#### [DIRECTIONS]
All lines from the line containing "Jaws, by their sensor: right" up to and including the last line of the listing below should be echoed exactly; no other lines belong in the response.

[Dataset items]

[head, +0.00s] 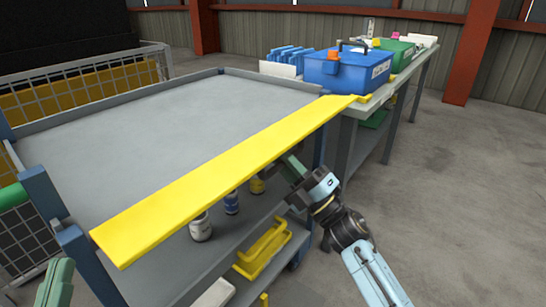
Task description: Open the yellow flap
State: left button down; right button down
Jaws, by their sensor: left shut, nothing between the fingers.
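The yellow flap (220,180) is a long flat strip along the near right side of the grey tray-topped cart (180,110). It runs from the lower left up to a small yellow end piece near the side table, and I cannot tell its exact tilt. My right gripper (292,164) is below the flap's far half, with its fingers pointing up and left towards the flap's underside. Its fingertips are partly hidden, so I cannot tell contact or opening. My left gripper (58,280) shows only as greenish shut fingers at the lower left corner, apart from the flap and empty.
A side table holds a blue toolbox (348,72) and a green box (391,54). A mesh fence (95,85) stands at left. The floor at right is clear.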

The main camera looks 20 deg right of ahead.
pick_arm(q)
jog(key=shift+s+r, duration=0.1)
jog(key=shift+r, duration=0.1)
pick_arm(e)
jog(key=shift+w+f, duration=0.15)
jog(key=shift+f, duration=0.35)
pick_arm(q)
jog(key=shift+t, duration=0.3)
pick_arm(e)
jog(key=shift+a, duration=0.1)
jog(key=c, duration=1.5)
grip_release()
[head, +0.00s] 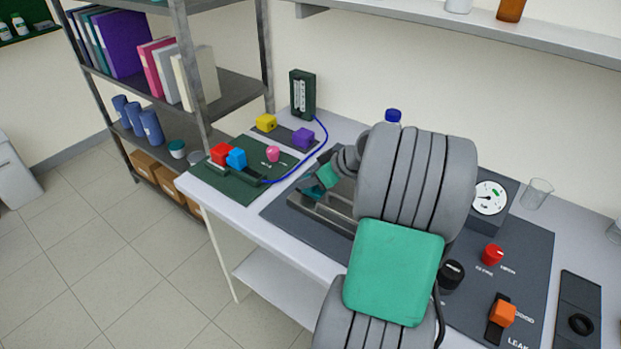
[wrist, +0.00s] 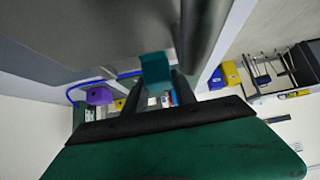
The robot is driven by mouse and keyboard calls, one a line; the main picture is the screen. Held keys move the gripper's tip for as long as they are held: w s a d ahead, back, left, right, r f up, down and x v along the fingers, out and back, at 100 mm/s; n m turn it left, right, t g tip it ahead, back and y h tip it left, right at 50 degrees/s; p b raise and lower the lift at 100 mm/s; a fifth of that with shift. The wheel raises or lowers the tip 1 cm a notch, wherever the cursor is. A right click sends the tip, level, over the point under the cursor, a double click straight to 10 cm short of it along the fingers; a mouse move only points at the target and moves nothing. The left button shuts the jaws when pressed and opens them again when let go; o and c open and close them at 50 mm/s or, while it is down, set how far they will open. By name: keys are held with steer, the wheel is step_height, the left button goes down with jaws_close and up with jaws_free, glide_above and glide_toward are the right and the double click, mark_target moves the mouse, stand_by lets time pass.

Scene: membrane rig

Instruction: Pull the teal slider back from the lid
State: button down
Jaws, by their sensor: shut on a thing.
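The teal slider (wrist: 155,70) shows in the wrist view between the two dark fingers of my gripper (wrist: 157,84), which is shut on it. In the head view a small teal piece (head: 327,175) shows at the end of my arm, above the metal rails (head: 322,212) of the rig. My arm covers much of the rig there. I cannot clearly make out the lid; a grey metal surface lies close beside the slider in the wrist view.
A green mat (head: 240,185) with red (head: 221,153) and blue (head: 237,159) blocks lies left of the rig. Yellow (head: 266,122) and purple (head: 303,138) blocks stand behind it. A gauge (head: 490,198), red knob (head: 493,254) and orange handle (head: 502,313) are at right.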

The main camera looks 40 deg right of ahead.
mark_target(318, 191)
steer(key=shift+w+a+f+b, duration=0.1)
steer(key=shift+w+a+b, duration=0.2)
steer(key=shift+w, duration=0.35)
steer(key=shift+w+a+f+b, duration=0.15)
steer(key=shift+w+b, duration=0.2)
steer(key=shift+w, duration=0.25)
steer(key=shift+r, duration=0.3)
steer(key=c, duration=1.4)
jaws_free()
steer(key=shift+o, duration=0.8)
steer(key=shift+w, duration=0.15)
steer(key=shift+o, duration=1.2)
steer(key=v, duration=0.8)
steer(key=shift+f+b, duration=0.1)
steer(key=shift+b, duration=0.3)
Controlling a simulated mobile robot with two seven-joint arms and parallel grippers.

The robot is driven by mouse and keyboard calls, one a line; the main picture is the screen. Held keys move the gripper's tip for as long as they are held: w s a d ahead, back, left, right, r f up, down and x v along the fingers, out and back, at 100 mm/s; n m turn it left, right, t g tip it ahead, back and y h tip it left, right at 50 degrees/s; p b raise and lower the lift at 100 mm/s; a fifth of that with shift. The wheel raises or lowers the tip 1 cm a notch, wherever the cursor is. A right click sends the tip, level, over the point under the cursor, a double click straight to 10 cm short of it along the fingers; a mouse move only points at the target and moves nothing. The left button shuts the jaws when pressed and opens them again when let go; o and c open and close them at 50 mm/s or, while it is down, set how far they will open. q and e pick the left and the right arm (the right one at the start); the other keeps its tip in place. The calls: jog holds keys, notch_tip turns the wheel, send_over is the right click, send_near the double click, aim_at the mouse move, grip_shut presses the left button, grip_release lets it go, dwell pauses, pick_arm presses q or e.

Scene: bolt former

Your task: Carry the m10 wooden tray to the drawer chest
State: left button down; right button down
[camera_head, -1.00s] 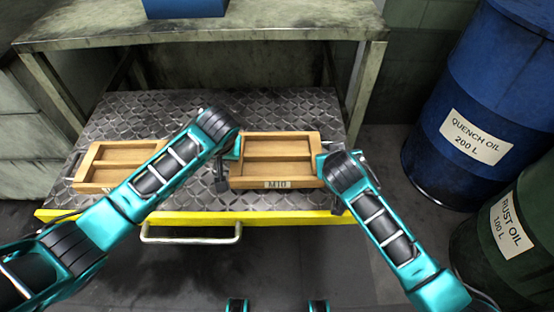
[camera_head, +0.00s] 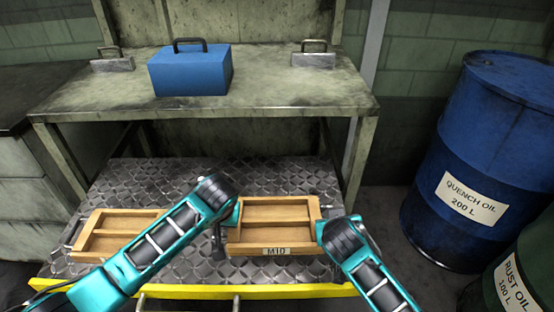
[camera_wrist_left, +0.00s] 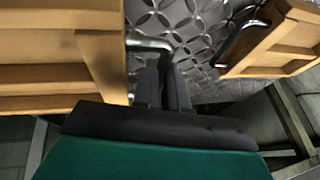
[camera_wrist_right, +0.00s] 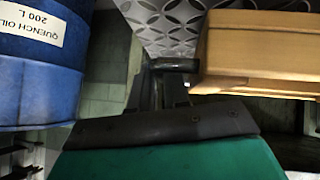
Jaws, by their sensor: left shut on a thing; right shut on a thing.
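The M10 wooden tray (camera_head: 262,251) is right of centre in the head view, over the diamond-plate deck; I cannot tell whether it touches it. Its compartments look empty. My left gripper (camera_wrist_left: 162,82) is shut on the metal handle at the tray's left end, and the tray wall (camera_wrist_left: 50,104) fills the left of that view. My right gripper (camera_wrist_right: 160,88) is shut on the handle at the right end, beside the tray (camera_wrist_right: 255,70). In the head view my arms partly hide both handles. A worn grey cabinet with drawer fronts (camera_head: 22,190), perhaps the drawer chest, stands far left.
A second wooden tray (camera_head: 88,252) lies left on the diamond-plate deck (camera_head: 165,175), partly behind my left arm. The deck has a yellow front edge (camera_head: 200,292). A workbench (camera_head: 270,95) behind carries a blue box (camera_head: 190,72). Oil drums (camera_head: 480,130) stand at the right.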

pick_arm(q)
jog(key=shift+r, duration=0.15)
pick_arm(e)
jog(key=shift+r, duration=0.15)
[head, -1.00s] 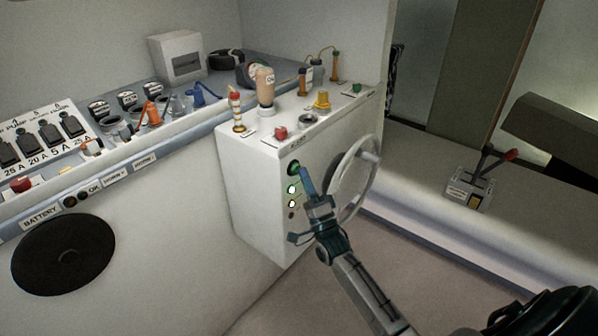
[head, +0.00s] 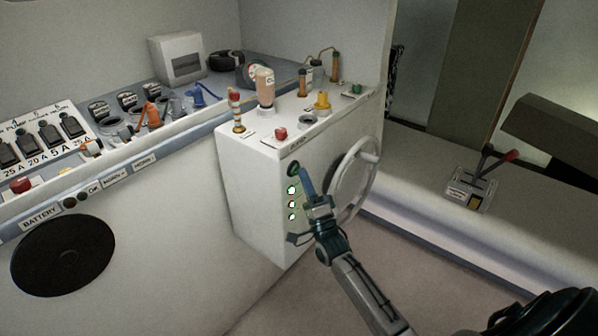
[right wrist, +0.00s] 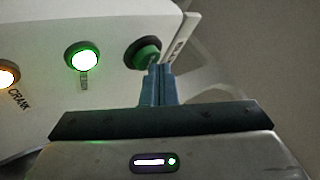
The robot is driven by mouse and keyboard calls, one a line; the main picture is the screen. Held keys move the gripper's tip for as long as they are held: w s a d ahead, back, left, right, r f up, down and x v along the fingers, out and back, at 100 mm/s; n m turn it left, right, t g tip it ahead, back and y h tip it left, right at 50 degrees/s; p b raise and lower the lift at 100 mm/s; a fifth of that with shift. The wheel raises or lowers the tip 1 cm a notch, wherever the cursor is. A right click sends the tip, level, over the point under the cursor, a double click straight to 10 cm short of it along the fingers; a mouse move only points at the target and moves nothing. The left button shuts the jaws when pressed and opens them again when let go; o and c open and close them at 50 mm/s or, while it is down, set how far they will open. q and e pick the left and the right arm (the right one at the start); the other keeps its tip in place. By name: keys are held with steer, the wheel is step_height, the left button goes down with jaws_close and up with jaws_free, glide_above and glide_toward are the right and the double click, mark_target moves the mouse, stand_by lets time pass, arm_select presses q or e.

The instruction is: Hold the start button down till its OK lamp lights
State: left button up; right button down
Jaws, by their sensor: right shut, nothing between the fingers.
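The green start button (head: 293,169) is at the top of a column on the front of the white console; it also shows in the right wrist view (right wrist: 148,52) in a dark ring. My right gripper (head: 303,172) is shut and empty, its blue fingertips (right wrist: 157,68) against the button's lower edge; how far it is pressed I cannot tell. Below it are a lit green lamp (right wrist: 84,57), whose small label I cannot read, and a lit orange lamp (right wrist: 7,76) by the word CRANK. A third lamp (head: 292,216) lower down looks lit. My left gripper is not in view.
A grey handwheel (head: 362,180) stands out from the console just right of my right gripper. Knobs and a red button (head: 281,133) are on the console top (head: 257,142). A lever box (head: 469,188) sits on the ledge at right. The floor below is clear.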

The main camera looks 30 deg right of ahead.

#### [SOLUTION TO THE PROBLEM]
Jaws, by their sensor: right shut, nothing between the fingers.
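The green start button (head: 293,169) is at the top of a column on the front of the white console; it also shows in the right wrist view (right wrist: 148,52) in a dark ring. My right gripper (head: 303,172) is shut and empty, its blue fingertips (right wrist: 157,68) against the button's lower edge; how far it is pressed I cannot tell. Below it are a lit green lamp (right wrist: 84,57), whose small label I cannot read, and a lit orange lamp (right wrist: 7,76) by the word CRANK. A third lamp (head: 292,216) lower down looks lit. My left gripper is not in view.
A grey handwheel (head: 362,180) stands out from the console just right of my right gripper. Knobs and a red button (head: 281,133) are on the console top (head: 257,142). A lever box (head: 469,188) sits on the ledge at right. The floor below is clear.

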The main camera looks 30 deg right of ahead.

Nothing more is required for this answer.